I've never really understood S3's determination not to have a v2 API. Yes, the V1 would need to stick around for a long time, but there's ways to encourage a migration, such as having all future value-add on the V2, and maybe eventually doing marginal increases in v1 API costs to cover the dev work involved in maintaining the legacy API. Instead they've just let themselves, and their customers, deal with avoidable pain.
And sure, v1 is forever, but between getting to the point where new accounts can’t use it without a special request (or grandfathered in sweetheart rates, though that might be a PR disaster) and incentivizing migration off for existing users could absolutely get s3v1 to the point where it could be staffed for maintenance mode rather than staffed as a flagship feature.
It’d take years, but is totally possible.
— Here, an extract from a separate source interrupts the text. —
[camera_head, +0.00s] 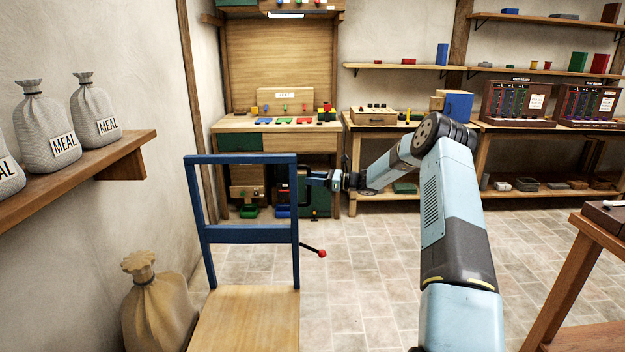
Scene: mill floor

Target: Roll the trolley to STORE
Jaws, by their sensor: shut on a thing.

Amazon knows this. If they’re not doing it, it’s because the costs don’t make sense for them.
Storage accounts are one of the worst offenders here. I would really like to know what kind of internal shenanigans are going on there that prevent dashes to be used within storage account names.
I’ve lost track of servers in Azure because the name suddenly changed to all uppercase ave their search is case sensitive but whatever back-end isn’t.
And with no meaningful separator characters available! No dashes, underscores, or dots. Numbers and lowercase letters only. At least S3 and GCS allow dashes so you can put a little organization prefix on them or something and not look like complete jibberish.